Ketiga, kita dapat menguatkan informasi awal dengan menghubungi narasumber
pendukung yang mengerti isu tersebut, semakin banyak sumber pendukung maka
semakin baik karena informasi awal bisa benar-benar teruji. Keempat. ialah
riset literature, yang paling mudah adalah mengakses internet. kelima, buatlah maping atau pemetaan persoalan. Pemetaan
masalah memang harus dilakukan sedetil mungkin. Semakin rindang kita membuat
‘pohon masalah’ maka semakin lengkap pula pengetahuan akan persoalan yang
tengah diselidiki. keenam, kita membuat asumsi atau hipotesa berdasarkan hasil
analisis sementara terhadap informasi yang diperoleh, serta riset komparasi
terhadap data sekunder. Ketujuh, semua angota tim turun, bekerja sesuai dengan
pembagian tugas yang telah ditentukan saat maping
berlangsung.
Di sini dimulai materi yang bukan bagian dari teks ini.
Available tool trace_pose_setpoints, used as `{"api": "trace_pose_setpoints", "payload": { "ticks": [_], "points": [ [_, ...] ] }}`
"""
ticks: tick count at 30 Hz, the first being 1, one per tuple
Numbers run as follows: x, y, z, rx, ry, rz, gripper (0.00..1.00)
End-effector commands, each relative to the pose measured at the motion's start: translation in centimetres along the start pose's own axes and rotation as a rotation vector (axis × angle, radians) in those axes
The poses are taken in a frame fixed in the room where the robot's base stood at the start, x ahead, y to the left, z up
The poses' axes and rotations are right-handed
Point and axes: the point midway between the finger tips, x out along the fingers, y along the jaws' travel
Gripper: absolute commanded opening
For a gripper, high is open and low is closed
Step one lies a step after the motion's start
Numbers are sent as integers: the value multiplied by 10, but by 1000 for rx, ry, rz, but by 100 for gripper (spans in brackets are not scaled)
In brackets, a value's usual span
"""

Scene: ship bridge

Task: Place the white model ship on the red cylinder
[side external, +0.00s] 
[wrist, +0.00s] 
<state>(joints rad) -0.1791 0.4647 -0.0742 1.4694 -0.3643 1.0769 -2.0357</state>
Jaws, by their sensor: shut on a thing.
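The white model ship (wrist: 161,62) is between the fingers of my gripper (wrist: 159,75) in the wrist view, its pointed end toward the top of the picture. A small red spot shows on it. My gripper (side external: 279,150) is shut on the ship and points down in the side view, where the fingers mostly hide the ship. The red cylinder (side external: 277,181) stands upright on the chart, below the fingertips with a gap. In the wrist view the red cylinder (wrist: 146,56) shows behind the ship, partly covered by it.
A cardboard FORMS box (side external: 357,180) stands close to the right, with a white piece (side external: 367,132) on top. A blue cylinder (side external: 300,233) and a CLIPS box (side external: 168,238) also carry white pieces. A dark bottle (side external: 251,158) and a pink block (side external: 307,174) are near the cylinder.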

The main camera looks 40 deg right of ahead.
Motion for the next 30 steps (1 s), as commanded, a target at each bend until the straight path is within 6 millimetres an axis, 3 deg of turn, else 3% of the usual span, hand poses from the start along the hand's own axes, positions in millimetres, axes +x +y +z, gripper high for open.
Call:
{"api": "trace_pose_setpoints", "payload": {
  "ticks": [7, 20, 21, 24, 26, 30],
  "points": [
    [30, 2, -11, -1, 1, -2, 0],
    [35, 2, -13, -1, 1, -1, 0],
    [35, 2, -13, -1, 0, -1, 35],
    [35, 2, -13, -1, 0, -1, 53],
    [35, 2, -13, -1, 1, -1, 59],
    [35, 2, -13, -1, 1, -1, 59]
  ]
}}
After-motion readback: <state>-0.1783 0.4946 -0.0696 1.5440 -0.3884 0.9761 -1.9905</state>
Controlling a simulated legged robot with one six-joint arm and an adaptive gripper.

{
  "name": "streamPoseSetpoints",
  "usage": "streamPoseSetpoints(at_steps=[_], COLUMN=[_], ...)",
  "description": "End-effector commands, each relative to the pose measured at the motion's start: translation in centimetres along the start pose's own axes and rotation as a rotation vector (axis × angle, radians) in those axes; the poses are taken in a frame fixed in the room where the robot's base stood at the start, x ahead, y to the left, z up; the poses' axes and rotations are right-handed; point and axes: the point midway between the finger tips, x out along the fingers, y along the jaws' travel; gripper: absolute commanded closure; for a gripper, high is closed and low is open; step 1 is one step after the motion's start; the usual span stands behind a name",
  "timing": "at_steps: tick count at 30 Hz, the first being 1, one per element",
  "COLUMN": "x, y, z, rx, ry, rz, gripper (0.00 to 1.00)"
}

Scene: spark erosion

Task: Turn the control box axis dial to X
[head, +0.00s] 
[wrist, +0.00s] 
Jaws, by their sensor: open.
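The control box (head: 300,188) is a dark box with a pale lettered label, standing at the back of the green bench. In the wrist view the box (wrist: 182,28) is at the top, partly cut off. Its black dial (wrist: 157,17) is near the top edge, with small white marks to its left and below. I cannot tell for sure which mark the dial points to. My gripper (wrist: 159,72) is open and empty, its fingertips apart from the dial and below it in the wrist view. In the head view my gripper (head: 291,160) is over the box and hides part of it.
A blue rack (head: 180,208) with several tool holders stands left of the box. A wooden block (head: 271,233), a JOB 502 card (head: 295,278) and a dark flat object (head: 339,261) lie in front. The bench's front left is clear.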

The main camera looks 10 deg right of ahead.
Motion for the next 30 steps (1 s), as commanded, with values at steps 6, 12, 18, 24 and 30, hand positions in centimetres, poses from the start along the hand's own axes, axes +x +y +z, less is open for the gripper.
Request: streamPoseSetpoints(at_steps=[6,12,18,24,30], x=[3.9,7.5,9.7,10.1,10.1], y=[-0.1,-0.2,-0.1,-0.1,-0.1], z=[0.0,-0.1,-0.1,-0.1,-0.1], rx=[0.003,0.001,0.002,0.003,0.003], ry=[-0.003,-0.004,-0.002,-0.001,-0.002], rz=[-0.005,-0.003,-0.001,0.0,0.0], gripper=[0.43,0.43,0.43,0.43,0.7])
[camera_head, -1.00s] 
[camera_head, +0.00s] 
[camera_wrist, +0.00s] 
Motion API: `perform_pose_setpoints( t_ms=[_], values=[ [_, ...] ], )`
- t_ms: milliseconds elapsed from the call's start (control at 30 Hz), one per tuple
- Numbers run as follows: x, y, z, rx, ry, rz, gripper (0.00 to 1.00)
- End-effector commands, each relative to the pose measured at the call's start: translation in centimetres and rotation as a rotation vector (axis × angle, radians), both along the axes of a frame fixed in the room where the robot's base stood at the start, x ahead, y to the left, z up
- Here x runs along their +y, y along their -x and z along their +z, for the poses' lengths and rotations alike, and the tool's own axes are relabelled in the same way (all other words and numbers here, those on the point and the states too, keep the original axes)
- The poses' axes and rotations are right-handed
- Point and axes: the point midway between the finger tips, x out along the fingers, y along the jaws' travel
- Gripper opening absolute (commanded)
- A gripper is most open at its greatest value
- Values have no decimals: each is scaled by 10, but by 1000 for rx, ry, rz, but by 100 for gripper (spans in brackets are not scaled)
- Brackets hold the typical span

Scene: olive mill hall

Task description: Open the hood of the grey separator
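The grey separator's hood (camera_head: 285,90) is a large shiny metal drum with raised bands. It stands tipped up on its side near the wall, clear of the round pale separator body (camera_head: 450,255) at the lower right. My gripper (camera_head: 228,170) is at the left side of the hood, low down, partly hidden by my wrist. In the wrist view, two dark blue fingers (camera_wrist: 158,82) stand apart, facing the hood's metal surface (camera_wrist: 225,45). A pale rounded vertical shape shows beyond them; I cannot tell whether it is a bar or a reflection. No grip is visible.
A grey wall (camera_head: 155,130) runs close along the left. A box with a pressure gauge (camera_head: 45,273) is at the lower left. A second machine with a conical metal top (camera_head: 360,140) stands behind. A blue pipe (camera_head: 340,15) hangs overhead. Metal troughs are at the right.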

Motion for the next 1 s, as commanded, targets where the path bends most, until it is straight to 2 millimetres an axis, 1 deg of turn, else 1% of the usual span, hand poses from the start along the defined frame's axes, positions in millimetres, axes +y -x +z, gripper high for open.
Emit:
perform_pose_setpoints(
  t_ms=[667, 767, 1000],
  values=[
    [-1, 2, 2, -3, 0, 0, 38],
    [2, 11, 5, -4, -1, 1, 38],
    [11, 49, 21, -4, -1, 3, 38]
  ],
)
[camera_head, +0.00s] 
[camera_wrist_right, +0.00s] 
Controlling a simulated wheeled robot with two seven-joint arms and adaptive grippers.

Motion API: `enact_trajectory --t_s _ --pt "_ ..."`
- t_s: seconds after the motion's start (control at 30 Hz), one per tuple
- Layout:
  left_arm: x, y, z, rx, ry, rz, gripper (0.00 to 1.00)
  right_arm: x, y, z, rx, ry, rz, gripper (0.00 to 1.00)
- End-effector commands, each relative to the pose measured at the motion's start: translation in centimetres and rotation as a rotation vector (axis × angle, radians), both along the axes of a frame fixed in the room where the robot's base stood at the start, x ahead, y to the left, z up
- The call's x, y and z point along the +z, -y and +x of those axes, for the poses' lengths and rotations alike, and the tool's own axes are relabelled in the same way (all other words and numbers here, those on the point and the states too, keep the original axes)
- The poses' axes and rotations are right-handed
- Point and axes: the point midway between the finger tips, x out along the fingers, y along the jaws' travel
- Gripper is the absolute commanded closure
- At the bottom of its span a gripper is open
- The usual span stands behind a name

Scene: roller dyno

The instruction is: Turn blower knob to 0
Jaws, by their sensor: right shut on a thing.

Untuk memperoleh hasil investigasi yang maksimal maka salah satu
caranya ialah dengan melakukan penyamaran. Dari penyamaran tersebut kta memperoleh banyak fakta, namun kita tidak
boleh menelan fakta-fakta tersebut begitu saja. Karena bisa jadi, sebagian atau
mungkin semuanya jungkir balik dari fakta yang sebenarnya. Setelah semuanya
lengkap, kita melangkah pada tahapan selanjutnya yaitu menulis hasil peliputan.
Mengapa Menyamar
Salah satu teknik yang
digunakan oleh repotase investigasi adalah penyamaran. Dengan teknik ini reporter
dapat dengan leluasa memasuki sebuah komunitas tertentu yang berperilaku menyimpang.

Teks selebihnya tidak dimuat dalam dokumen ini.